“Good and bad live in everybody’s hearts. It’s gonna be up to you to make the right choice.”
Sudah lama sejak Logan, genre superhero mencoba sesuatu yang berbeda, dan Samaritan adalah satu jawabnya. Samaritan digarap oleh sineas asal Australia, Julius Avery. Film ini dibintangi sekaligus diproduseri oleh aktor laga legendaris, Silvester Stallone didampingi Javon Walton, Pilou Asbæk, serta Dascha Polanco. Film berdurasi 101 menit ini baru saja dirilis secara streaming oleh platform Amazon Prime. Apakah Samaritan mampu menyumbang sesuatu yang baru untuk genrenya?
Di sebuah kota kumuh bernama Granite City, 25 tahun yang lalu, rivalitas dua manusia super, Samaritan dan Nemesis, mencapai puncaknya hingga keduanya konon tewas dalam satu ledakan besar. Kini, bocah cilik bernama Sam (Walton) mempercayai bahwa idolanya, Samaritan masih hidup. Sam yang tinggal dalam lingkungan keras, bersusah payah untuk membantu ibunya mencari tambahan uang, walau bergabung dengan satu gang kriminal. Pada satu momen, Sam ditolong oleh tetangga tuanya, Joe (Stallone), yang ia percayai adalah Samaritan. Sementara, Cyrus (Asbæk), sang ketua gang, berhasil mencuri palu mistik milik Nemesis. Dengan kekuatan barunya, ia mengajak warga kota untuk melakukan teror kriminal dan kerusuhan di kota tersebut.
Genre superhero belum penah menyajikan kisah macam ini, berbeda tipis adalah Logan dengan pendekatan kisah dan estetik yang kontras. Relasi Sam dan Joe, memang sesuatu yang baru untuk genrenya. Setting kota yang kotor dan kumuh makin mendukung kisahnya yang suram. Stallone yang akrab dengan setting macam ini (seri Rocky), seolah pulang kampung melalui sosok Joe yang sedikit banyak memang mirip Rocky. Sosok Joe begitu membumi melalui set film noir (kota) dengan segala hingar bingarnya. Chemistry sang bintang dengan setting dan sosok Sam, sayangnya tak mampu dieksplorasi lebih sabar oleh naskahnya. Dalam beberapa momen, kisahnya tampak dipaksakan untuk maju ke depan. Semua itu hanya untuk satu aksi dan kejutan besar di segmen klimaks.

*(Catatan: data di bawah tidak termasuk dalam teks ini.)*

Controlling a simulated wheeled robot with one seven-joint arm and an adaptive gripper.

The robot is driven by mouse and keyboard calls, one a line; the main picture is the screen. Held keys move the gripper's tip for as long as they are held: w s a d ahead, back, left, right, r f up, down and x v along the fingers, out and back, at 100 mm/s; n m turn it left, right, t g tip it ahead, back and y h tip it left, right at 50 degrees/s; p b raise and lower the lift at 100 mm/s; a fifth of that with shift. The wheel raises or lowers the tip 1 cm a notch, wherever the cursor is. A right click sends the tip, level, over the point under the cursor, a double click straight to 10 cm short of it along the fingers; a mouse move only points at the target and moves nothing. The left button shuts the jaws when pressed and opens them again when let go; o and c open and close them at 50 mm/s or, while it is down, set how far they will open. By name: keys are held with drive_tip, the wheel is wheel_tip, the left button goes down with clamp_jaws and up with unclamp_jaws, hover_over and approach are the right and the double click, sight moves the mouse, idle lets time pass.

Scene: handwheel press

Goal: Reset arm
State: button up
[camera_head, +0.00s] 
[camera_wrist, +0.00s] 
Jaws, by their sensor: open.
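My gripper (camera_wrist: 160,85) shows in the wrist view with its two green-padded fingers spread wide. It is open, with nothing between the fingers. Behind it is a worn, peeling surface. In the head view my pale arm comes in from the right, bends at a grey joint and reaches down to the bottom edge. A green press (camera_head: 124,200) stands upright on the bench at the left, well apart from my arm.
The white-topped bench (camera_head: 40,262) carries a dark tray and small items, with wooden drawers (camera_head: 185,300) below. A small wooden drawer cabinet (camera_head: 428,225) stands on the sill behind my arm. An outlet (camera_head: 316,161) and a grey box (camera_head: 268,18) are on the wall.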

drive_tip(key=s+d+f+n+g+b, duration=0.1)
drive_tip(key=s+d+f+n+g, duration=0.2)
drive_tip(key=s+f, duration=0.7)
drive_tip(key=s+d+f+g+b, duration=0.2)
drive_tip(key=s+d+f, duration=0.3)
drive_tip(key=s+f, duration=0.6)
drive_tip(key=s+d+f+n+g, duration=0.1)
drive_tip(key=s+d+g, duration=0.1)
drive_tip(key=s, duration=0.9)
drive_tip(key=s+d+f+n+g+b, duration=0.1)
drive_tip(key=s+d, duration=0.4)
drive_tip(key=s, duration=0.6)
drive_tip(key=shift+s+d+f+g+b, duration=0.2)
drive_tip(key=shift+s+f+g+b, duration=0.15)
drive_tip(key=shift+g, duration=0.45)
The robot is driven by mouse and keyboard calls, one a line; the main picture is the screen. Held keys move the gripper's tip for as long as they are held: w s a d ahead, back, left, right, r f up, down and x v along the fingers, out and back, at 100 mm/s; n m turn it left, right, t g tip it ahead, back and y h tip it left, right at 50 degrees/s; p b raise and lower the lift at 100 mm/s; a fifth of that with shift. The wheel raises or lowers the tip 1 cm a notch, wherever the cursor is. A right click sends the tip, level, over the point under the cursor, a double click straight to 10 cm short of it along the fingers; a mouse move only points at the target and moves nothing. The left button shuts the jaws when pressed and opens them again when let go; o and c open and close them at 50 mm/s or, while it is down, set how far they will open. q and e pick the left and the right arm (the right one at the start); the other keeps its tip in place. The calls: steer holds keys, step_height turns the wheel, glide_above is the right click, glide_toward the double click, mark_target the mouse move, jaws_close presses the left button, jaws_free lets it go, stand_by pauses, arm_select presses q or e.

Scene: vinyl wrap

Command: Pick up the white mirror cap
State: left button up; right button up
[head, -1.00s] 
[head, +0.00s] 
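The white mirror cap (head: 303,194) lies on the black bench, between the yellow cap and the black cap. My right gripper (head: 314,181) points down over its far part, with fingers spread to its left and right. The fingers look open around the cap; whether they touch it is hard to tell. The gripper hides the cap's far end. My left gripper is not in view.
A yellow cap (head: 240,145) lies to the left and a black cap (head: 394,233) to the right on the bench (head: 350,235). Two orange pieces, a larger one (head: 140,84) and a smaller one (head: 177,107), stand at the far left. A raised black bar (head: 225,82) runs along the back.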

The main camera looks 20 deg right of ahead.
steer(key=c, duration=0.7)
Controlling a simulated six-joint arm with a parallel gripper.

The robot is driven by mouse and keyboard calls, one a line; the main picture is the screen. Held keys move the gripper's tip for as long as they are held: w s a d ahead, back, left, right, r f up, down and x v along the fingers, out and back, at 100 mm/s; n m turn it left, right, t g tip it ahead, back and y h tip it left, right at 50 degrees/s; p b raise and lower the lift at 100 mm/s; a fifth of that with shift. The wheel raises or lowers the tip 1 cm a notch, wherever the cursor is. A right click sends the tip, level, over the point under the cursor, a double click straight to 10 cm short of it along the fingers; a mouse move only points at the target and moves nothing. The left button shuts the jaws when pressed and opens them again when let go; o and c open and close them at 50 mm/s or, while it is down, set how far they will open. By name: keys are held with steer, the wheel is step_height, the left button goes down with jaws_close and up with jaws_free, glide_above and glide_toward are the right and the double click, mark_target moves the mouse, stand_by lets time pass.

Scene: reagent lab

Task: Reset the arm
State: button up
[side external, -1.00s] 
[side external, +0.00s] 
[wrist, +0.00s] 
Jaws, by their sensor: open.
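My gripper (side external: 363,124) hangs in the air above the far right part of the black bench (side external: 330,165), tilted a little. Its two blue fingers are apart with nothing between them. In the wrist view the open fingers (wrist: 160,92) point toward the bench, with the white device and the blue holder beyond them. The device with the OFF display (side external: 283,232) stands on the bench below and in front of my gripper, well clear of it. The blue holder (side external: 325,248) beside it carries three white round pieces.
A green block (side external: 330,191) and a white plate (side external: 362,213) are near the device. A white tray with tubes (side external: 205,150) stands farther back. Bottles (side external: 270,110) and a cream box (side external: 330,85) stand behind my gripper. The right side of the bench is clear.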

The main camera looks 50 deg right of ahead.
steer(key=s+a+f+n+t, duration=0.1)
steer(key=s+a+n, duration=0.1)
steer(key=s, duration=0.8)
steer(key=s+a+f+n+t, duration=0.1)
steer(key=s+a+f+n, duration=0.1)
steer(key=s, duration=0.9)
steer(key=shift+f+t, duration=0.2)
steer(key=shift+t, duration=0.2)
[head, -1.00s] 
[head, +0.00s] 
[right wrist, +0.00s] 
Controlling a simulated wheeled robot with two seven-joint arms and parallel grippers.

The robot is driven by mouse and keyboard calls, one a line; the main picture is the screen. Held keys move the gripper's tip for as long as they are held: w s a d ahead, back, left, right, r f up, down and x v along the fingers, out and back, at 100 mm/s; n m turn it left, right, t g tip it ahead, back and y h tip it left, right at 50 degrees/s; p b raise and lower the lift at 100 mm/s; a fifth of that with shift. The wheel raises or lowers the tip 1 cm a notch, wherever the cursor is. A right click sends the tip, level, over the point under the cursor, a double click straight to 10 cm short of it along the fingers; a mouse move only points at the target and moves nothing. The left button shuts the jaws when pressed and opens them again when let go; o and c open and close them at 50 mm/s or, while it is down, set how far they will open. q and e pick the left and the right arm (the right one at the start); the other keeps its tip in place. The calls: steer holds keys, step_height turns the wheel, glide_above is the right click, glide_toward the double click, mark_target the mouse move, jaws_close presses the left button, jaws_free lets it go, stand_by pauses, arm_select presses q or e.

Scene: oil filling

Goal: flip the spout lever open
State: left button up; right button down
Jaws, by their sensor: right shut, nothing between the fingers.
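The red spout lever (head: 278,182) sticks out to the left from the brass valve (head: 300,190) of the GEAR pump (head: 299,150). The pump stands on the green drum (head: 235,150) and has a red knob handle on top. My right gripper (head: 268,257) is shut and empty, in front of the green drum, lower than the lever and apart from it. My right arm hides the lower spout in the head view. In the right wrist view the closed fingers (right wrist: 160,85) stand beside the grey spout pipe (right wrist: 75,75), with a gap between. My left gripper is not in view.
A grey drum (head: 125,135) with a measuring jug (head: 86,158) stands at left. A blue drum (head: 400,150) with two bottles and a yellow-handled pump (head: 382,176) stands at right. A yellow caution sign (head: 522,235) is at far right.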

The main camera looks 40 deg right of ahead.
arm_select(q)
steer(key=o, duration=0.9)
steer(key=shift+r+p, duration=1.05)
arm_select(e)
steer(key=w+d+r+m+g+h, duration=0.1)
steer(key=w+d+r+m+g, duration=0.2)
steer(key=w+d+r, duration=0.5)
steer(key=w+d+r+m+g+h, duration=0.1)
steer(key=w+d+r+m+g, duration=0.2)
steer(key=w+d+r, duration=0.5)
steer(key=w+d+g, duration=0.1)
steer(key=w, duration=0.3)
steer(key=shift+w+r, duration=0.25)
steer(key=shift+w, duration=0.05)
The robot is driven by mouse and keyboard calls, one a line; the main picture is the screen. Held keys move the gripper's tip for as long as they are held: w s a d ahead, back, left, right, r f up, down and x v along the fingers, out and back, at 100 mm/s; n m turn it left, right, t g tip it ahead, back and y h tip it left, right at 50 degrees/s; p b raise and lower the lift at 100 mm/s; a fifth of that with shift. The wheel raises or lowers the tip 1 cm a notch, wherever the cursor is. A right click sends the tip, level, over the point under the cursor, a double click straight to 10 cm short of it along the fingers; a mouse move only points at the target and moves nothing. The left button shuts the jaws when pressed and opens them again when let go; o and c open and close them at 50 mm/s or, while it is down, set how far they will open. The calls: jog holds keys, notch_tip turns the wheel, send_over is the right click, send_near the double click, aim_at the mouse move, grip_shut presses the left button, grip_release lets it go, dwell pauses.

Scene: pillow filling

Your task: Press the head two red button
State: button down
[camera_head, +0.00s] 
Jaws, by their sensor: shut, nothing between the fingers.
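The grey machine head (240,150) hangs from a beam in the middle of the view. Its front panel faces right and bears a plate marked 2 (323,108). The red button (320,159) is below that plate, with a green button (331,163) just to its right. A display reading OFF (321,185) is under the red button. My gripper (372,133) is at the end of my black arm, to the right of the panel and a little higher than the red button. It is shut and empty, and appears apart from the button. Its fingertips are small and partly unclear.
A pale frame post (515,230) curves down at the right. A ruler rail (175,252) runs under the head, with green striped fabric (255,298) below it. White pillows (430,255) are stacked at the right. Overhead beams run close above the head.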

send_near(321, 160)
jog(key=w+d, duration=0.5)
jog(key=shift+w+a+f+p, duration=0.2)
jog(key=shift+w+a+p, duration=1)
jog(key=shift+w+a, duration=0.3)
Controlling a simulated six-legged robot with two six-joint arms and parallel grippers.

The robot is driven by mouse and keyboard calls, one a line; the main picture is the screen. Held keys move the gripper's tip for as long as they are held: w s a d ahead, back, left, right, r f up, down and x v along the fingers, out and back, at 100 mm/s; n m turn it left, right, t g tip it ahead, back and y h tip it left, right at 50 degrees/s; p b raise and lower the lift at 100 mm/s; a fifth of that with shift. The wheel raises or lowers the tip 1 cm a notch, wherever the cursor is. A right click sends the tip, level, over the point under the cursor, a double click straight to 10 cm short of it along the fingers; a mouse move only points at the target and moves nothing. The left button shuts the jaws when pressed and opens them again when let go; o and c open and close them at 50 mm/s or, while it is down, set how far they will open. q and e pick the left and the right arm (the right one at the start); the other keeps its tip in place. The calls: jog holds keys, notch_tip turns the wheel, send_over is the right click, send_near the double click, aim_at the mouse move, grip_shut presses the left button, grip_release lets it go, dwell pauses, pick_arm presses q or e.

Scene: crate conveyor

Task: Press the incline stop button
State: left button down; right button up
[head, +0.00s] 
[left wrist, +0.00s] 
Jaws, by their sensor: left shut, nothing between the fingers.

Segar untuk genrenya serta terangkat pencapaian artistik film noir yang mengesankan dan tentunya sang bintang, namun Samaritan terlalu bergegas mengarahkan plotnya tanpa mampu menggoreskan bekas mendalam. Samaritan melewatkan peluang untuk membuat suatu perbedaan besar dalam genrenya. Logan berhasil karena berani mengambil resiko dengan menawarkan rating R melalui adegan brutal dan dialog kasarnya. Bukan berarti brutal dan kasar lantas baik, namun set dan plot Samaritan mendukung untuk ini. Set film noir menandakan nuansa serba abu-abu, di mana kebaikan dan kejahatan tipis bedanya. Bukankah ini yang mau dituju kisah filmnya?